* Start *
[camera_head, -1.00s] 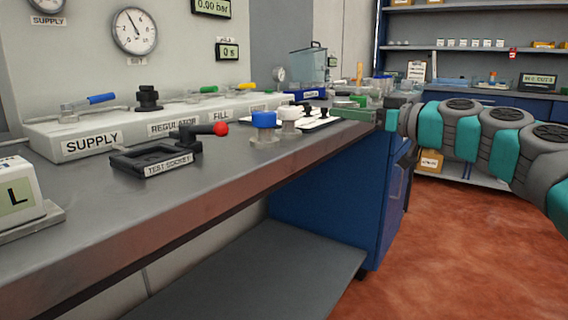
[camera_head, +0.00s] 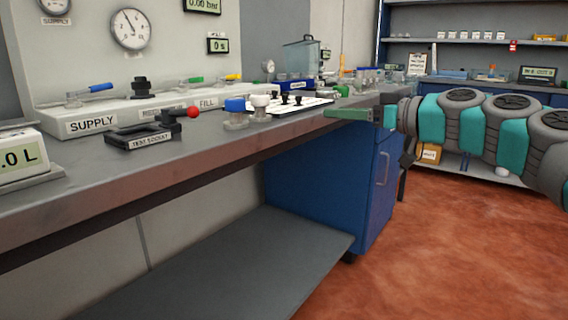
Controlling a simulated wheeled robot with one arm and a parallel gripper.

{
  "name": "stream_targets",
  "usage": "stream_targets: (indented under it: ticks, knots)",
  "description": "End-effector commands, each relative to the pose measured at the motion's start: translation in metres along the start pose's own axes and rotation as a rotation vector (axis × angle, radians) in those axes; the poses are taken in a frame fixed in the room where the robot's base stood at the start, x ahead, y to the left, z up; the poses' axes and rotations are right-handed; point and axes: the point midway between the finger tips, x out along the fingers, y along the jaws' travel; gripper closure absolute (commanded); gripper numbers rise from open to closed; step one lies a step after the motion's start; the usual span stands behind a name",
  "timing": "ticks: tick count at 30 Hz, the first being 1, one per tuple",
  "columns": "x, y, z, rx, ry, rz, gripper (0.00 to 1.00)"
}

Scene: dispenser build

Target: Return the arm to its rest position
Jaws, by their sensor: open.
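My arm (camera_head: 470,128), grey and teal, reaches in from the right edge of the head view. My gripper (camera_head: 348,113) is at its left end, beside the right part of the bench. It points left, and a green finger shows at about the height of the bench top. The gripper holds nothing that I can see. The second finger is not clearly visible from this angle.
The grey bench (camera_head: 215,150) runs along the left, with a test socket (camera_head: 145,137), a blue-capped part (camera_head: 235,113) and a white-capped part (camera_head: 260,107). A blue cabinet (camera_head: 375,185) stands under it. Red floor (camera_head: 440,250) is open at right. Shelves stand behind.

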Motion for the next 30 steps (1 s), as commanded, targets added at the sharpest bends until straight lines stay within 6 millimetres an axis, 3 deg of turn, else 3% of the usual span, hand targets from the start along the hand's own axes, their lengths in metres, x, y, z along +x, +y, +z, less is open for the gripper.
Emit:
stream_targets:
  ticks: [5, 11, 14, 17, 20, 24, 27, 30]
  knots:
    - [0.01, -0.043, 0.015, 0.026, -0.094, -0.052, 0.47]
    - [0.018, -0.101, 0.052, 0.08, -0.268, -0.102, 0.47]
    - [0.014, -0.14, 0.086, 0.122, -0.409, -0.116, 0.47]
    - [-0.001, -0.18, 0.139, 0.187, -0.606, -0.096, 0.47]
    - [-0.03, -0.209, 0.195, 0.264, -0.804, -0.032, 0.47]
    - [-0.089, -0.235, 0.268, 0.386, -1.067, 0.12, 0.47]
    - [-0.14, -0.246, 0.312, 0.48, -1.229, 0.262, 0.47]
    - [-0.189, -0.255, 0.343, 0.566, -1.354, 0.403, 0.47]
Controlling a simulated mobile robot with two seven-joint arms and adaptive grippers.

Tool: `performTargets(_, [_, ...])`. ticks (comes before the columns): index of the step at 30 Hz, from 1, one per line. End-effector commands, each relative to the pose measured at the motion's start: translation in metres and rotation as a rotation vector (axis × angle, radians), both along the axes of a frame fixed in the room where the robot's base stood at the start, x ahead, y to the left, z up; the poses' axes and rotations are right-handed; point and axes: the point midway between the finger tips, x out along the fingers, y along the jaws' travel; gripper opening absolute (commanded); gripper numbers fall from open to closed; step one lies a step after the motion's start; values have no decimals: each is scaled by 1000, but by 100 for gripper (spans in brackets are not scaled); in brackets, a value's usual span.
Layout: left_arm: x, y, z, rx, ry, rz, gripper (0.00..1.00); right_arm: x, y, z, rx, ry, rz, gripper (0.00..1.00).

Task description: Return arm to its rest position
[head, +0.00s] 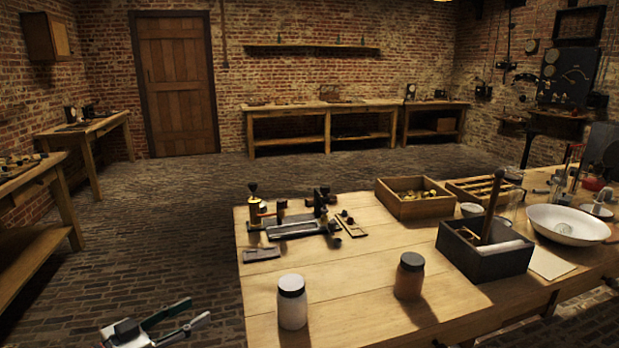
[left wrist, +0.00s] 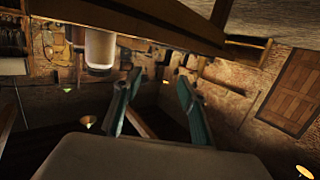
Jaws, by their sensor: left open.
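My left gripper (head: 198,310) is at the bottom left of the head view, beyond the left edge of the table (head: 330,262), with the floor behind it. Its two fingers are apart with nothing between them. They also stand apart and empty in the left wrist view (left wrist: 158,80). A white jar with a dark lid (head: 292,303) stands upright near the table's front left, to the right of the gripper and clear of it. A white jar also shows upside down in the wrist view (left wrist: 100,48). A brown jar (head: 409,276) stands further right. My right gripper is not visible.
A metal apparatus (head: 293,227) stands at the table's far left corner. Wooden trays (head: 411,207), a dark box (head: 485,252) and a white bowl (head: 568,224) are on the right. Open brick floor (head: 170,240) lies left of the table.

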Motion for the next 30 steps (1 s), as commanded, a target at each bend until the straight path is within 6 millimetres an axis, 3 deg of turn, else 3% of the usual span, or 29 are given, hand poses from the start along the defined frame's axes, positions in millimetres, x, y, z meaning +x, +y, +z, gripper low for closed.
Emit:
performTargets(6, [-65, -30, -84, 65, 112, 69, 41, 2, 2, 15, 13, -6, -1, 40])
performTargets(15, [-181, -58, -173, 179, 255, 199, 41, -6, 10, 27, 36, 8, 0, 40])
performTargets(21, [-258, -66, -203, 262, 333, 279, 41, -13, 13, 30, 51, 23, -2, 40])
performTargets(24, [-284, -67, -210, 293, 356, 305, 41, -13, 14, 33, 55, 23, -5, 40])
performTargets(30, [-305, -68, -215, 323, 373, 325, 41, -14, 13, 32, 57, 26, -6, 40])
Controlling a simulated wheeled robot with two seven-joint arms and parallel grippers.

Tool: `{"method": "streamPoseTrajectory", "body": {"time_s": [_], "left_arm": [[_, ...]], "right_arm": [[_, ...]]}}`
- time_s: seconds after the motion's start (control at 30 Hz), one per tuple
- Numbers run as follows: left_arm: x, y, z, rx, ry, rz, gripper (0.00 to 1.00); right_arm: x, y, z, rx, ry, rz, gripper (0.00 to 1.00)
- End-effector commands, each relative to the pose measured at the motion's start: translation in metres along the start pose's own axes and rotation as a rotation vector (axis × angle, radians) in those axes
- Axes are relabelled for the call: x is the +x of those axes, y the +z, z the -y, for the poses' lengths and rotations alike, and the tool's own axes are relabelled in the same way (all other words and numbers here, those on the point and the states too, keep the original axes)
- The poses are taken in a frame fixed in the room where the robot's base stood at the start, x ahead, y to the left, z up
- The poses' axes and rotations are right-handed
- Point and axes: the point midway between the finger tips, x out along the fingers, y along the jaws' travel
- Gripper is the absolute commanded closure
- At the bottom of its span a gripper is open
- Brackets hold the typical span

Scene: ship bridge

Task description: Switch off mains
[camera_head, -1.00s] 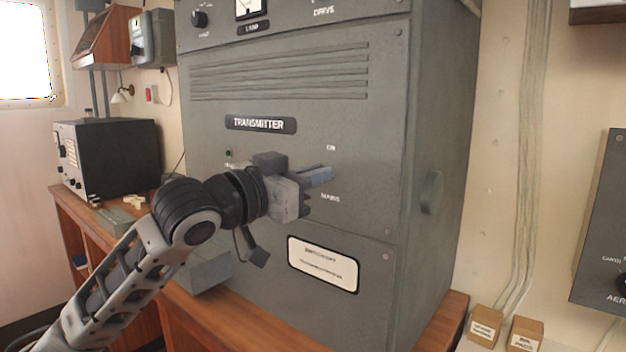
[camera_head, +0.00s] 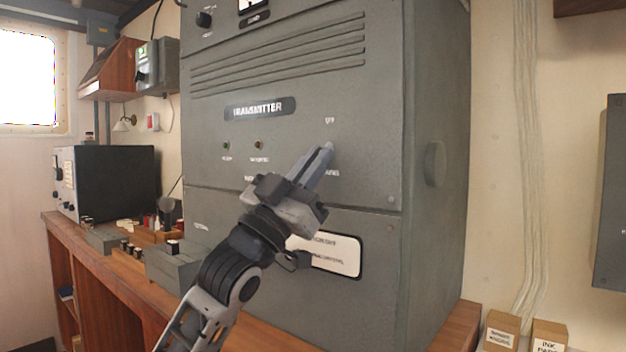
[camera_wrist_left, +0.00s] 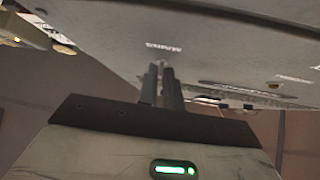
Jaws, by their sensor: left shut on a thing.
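The grey transmitter cabinet (camera_head: 300,90) fills the middle of the head view. My left gripper (camera_head: 326,150) reaches its front panel from below and is shut on the mains switch, below a small label (camera_head: 329,121) and beside the MAINS label (camera_head: 331,173). The mains switch (camera_wrist_left: 162,64) is mostly hidden between the fingertips, so its exact position is hard to tell. The wrist view also shows the closed fingers of the left gripper (camera_wrist_left: 161,78) against the panel and the MAINS lettering. My right gripper is not in view.
A white plate (camera_head: 345,262) is on the panel below. The wooden desk (camera_head: 85,240) holds a dark radio set (camera_head: 115,182). Two small boxes (camera_head: 500,330) stand at lower right.

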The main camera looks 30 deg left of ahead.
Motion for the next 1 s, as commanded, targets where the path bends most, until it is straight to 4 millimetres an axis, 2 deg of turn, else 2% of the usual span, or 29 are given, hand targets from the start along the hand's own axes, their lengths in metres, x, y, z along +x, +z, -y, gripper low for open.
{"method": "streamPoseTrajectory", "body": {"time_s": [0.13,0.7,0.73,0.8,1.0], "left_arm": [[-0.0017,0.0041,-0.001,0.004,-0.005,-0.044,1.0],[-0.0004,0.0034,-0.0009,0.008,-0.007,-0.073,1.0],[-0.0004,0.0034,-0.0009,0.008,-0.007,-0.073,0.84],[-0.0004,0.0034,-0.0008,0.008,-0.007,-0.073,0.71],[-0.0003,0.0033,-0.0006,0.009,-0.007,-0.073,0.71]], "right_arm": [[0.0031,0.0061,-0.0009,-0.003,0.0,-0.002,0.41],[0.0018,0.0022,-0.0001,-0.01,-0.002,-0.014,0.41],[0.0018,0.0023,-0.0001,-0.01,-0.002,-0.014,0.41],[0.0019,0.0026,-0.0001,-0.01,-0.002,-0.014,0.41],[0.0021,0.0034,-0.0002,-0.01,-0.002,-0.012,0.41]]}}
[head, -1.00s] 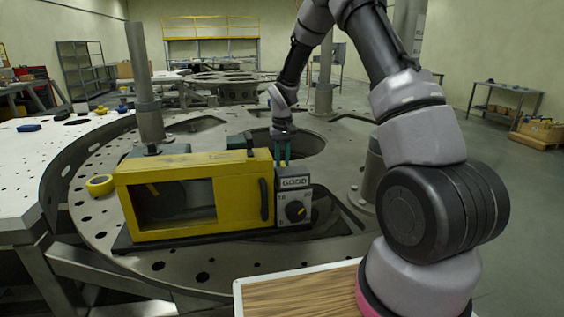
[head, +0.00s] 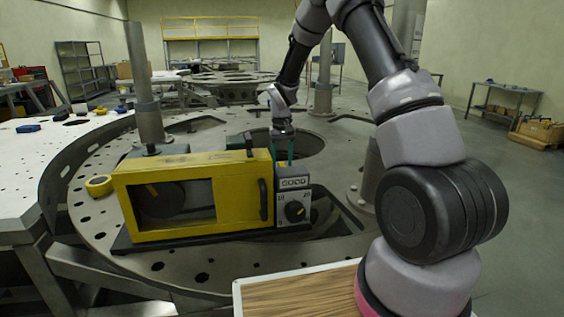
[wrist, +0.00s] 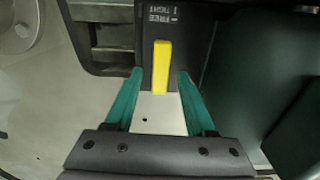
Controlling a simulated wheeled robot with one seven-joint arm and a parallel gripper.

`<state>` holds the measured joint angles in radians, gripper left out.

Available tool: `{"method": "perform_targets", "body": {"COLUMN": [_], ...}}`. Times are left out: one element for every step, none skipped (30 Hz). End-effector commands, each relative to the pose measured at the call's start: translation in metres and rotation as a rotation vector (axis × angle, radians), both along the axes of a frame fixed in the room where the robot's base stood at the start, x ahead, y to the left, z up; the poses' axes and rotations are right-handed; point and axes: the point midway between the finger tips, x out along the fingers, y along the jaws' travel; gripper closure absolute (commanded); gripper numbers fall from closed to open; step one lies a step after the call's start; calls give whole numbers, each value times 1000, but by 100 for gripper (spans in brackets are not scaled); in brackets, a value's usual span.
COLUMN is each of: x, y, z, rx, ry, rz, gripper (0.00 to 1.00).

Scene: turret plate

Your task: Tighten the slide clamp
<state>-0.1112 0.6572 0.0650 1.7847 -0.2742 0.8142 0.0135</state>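The slide clamp shows in the wrist view as a yellow lever (wrist: 162,66) on a dark block (wrist: 178,20) marked FREE and TIGHT. The lever lies lengthwise, up and down in the picture. My gripper (wrist: 160,76) has its two teal fingers apart, one on each side of the lever, with a gap on both sides. Nothing is held. In the head view my gripper (head: 282,160) points down behind the grey dial panel (head: 293,207) at the right end of the yellow windowed box (head: 190,235). The lever is hidden there.
The box stands on a round metal plate (head: 110,250) with holes and cutouts. A yellow tape roll (head: 99,186) lies left of the box. A metal post (head: 148,90) rises behind it. In the wrist view a dark rounded body (wrist: 250,75) lies close right of the fingers.

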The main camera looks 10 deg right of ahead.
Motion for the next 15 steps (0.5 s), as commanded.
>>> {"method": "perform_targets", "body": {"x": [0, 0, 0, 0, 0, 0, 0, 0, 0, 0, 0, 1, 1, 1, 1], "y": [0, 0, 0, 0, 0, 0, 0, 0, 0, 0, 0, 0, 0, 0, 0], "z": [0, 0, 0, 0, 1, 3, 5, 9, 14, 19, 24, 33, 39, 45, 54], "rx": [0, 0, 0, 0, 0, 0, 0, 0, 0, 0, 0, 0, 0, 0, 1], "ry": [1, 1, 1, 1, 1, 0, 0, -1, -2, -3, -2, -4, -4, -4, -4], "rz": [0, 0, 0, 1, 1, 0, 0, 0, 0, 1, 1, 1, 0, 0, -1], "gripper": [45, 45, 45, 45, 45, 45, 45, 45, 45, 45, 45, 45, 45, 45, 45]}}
* End *
What to produce: Nothing outside the span should appear: copy exactly from the line with "tick count at" through the line with "Target: Return the arm to its rest position".

Worked solution:
  "timing": "ticks: tick count at 30 Hz, the first being 1, one per tuple",
  "columns": "x, y, z, rx, ry, rz, gripper (0.00 to 1.00)"
}

Scene: dispenser build

Target: Return the arm to its rest position

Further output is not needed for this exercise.